* [Aim]
Comb the records below for the string "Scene" and copy each line where it turns up.

* [Data excerpts]
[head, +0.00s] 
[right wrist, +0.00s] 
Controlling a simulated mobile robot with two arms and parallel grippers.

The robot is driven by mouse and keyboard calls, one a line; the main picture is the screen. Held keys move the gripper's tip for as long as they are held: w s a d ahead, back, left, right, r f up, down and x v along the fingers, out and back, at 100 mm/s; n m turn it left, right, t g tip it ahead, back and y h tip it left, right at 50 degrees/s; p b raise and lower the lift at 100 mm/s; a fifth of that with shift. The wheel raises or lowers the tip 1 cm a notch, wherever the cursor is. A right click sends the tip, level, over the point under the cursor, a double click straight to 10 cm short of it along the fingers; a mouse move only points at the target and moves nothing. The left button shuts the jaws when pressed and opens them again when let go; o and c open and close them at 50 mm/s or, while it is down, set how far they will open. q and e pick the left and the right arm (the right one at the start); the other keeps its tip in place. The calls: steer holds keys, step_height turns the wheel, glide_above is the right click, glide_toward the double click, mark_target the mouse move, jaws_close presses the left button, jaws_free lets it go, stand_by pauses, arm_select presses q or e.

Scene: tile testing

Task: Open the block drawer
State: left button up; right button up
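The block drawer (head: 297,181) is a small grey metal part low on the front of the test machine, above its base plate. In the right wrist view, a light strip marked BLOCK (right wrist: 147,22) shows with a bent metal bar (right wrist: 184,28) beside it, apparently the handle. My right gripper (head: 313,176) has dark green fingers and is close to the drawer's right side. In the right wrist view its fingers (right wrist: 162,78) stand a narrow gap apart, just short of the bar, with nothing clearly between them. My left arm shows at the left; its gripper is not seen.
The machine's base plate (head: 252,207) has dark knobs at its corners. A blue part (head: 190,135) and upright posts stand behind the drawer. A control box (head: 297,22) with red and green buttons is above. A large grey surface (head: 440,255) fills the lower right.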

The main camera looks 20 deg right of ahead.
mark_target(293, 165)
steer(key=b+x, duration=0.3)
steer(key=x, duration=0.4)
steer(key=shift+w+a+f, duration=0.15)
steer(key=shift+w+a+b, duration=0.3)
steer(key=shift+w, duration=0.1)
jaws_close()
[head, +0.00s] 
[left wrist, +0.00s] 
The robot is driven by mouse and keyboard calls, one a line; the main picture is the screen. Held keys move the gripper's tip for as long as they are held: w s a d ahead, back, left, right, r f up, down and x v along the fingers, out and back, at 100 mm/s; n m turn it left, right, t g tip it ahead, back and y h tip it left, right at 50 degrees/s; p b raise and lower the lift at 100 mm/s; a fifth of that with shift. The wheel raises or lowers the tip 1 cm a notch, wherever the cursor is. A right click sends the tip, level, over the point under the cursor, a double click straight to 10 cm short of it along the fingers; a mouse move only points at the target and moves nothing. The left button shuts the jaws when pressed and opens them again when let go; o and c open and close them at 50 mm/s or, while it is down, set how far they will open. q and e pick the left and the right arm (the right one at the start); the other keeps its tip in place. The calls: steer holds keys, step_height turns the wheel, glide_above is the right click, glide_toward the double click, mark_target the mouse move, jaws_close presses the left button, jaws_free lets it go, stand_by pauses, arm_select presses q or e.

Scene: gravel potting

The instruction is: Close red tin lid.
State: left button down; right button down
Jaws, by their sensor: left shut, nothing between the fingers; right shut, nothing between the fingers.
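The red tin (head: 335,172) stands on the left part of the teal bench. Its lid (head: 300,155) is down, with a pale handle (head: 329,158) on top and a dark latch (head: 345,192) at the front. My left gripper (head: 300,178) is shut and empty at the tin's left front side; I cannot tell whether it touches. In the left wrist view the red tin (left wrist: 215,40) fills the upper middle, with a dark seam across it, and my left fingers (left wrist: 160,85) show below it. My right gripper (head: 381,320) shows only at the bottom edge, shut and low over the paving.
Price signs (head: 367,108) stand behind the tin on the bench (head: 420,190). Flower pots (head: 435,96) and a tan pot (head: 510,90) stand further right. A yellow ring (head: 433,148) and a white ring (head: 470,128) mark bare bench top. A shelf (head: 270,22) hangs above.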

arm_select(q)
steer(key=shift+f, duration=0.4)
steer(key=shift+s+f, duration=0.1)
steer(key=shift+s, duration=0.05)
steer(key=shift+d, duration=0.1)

* [Exercise response]
Scene: tile testing
Scene: gravel potting

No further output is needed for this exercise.